All told, the network boasts about 100 nodes with thousands of links between them. Mesh Rider efficiently manages packet routing through its multipath routing mechanism, which empowers  seamless roaming for all 32 shuttles in the warehouse with zero handover times as they connect and reconnect with one another, continually. Importanty, the average ping times of the safety network is measured to be around 10ms with very low jitter. 

Bandwidth Flexibility Serves all Data Needs 

Along with the keep-alive packets, the wireless network also needs to carry all the necessary control traffic to keep the warehouse running smoothly.   

The bandwidth used by raw MQTT data is around 50 kbps. But considering the actual data size alone is not indicative of the traffic, as the rate at which these messages are sent and the sheer number of nodes on the network make this number shoot up quickly. Adding the network headers and other overheads, the throughput of the network is more likely in the 200-250 kbps range. 

Mesh Rider Radios allow the facility the flexibility to scale bandwidth use up or down without threatening the health and effectiveness of the network. 

Dual-radio Functionality Enables Easy Maintenance 

Control and safety traffic in the network is latency-critical and must be transmitted quickly.

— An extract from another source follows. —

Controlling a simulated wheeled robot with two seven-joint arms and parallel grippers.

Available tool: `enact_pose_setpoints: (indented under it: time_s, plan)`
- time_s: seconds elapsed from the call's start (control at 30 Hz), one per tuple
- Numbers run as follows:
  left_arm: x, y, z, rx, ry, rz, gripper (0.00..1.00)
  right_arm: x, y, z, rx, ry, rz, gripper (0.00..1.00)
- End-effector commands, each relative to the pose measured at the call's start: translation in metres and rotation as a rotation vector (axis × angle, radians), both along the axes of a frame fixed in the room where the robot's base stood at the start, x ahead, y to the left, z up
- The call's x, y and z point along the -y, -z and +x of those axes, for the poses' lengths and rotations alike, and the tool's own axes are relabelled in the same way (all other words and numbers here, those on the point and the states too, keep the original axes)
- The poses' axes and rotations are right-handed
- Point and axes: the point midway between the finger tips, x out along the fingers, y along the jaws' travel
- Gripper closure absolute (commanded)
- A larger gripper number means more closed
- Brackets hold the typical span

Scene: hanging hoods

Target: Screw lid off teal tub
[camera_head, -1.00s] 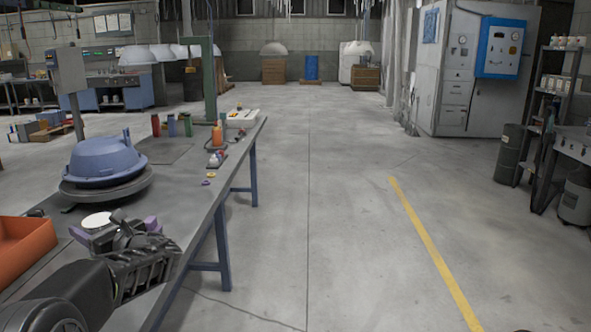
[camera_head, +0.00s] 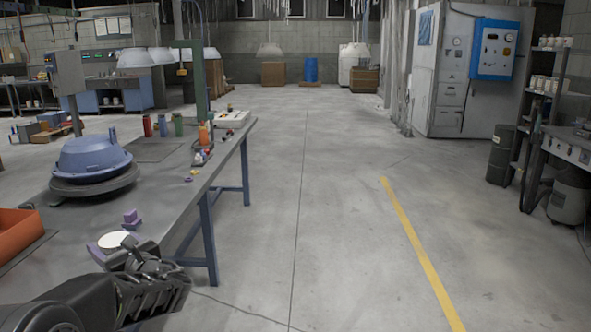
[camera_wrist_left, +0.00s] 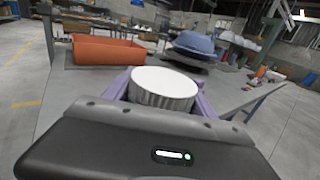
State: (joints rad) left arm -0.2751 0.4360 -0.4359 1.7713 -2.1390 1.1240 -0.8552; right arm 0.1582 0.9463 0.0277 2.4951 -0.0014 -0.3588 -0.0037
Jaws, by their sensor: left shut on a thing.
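A white round lid (camera_head: 114,240) with a ribbed side sits between the purple fingers of my left gripper (camera_head: 117,234), near the bench's front edge. The left wrist view shows the lid (camera_wrist_left: 164,88) from close by, with a purple finger on either side, so the gripper is shut on it. My right gripper is not in view.
The grey bench (camera_head: 170,190) holds an orange tray (camera_head: 17,232) at left, a blue domed piece on a round stand (camera_head: 93,160), and several small bottles (camera_head: 163,125) farther back. Open floor (camera_head: 320,200) lies to the right.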

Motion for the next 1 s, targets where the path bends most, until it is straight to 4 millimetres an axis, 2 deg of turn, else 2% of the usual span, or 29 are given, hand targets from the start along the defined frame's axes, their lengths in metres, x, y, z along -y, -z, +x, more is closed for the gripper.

But there is other, separate traffic that is also important for seamless warehouse operations, including traffic related to operations and maintenance tasks like logging and remote access. 

While this type of traffic doesn’t require quite the same level of reliability as control and safety traffic, it still demands high-bandwidth connectivity to the shuttles, which Mesh Rider Radios provide. 

Also aiding maintenance efforts, the RM-2450 in each of the shuttles also hosts a “hotspot” to which maintenance personnel can manually connect to manually intervene and drive the sleds using their smartphones during an intervention. 

With Mesh Rider radios, site staff can easily set up new nodes without the need for manual configuration.